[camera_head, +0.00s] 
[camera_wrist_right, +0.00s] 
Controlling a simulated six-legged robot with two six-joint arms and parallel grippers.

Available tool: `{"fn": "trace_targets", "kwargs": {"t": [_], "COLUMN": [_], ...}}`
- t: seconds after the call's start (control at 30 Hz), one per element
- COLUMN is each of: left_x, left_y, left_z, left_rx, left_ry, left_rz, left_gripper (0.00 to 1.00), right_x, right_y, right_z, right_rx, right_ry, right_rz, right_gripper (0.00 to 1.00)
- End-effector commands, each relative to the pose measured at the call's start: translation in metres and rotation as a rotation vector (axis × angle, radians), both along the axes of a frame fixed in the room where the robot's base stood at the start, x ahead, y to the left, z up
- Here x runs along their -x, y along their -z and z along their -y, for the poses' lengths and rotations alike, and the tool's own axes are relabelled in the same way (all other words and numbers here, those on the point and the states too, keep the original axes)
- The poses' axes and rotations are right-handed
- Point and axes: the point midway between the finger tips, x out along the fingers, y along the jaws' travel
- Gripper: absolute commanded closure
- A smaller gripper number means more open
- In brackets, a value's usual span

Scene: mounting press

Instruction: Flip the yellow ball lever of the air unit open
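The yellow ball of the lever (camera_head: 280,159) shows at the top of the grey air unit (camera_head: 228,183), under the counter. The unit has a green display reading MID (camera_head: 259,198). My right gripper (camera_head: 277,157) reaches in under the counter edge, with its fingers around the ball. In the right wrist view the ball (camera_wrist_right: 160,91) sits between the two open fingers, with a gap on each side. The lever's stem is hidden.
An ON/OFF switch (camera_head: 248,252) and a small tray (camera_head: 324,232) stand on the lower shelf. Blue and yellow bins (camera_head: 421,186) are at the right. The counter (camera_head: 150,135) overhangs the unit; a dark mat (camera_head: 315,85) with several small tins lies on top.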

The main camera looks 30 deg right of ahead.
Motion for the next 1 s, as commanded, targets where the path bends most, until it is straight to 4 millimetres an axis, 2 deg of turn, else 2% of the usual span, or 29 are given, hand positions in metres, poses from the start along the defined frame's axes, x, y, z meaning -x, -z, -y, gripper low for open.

━━━

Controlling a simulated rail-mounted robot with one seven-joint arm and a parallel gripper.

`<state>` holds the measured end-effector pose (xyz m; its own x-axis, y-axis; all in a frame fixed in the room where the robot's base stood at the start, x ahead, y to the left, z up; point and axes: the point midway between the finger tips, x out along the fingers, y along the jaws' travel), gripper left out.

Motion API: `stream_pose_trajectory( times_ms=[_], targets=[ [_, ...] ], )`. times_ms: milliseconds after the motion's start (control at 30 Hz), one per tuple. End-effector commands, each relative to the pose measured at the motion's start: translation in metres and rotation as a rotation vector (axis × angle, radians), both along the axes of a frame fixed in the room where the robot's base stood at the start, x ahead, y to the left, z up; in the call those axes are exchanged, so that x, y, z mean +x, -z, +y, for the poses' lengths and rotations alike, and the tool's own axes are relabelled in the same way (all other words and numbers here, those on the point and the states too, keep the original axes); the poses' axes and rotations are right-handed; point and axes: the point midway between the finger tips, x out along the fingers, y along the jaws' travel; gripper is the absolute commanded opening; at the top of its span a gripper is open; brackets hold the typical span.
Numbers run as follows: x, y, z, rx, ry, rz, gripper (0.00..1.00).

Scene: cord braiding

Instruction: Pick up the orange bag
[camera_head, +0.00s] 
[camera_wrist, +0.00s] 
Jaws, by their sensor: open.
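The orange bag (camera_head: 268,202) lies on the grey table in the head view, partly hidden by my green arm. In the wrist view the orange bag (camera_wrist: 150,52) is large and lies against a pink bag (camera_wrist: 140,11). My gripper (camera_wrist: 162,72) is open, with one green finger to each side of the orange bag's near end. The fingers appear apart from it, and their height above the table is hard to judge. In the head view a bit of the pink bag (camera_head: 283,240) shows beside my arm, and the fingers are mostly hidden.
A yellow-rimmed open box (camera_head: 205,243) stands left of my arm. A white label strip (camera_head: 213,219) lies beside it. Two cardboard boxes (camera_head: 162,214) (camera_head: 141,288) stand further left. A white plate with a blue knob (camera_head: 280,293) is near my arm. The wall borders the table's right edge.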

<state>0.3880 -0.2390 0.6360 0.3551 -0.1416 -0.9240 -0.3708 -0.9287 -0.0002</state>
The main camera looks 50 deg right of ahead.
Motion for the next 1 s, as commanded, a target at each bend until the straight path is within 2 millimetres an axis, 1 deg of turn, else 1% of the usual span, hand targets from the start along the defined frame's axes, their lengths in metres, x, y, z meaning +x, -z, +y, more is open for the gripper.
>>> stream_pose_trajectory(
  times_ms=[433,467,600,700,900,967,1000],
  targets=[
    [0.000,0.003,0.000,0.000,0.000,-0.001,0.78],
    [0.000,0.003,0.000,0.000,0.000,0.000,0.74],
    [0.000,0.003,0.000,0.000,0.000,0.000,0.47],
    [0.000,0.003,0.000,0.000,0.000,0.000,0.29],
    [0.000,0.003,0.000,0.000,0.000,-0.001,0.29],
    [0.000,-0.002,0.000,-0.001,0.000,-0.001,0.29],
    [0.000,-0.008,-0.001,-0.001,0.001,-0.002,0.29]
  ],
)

━━━

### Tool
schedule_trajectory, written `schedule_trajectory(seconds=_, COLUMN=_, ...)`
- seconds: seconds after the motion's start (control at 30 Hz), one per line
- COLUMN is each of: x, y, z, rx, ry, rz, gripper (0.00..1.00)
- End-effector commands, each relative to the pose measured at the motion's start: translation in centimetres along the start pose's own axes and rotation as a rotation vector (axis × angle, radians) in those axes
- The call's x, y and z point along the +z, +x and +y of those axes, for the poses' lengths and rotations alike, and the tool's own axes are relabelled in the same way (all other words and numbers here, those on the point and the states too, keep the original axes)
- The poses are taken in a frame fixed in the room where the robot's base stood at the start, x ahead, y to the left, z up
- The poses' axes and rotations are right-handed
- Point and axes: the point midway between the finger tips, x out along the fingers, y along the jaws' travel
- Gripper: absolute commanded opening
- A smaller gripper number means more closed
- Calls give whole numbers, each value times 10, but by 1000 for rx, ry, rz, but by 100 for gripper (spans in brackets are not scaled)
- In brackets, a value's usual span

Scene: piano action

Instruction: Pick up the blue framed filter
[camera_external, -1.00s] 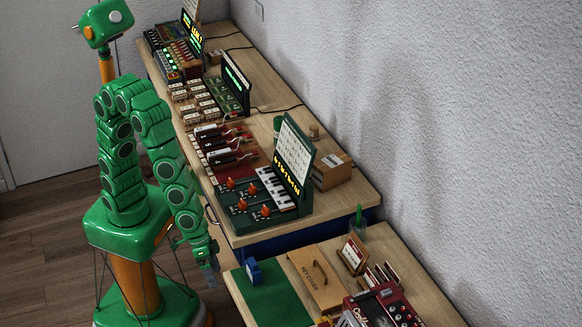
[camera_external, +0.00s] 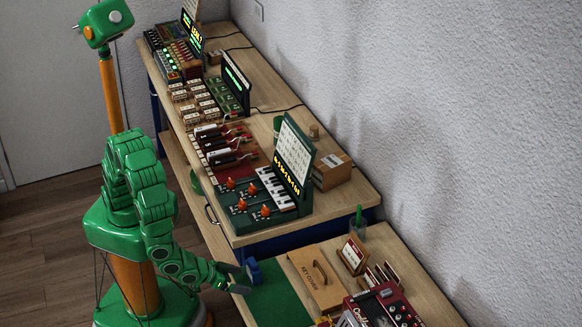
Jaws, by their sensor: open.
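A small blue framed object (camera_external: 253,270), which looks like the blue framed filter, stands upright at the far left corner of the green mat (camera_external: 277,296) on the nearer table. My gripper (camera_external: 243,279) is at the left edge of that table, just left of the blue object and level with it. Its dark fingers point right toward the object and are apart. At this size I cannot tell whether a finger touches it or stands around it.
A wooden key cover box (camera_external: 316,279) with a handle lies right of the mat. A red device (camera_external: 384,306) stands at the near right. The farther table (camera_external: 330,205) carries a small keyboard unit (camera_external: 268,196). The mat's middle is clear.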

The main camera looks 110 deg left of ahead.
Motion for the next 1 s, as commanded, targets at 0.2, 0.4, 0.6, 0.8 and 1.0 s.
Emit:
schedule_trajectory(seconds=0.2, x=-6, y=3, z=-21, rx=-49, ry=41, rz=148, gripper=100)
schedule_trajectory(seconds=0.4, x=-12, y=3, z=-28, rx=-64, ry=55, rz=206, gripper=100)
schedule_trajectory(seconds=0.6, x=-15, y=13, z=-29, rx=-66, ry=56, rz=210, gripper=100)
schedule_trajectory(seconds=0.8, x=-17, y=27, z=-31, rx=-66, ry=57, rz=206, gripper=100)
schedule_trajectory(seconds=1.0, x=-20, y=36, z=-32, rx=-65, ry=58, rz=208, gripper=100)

━━━

• **YOUR TASK**
Using the entries above, repeat only the lines from the one containing "- Gripper: absolute commanded closure" through the one containing "Scene: mounting press", end lines included.

• **TASK RESPONSE**
- Gripper: absolute commanded closure
- A smaller gripper number means more open
- In brackets, a value's usual span

Scene: mounting press

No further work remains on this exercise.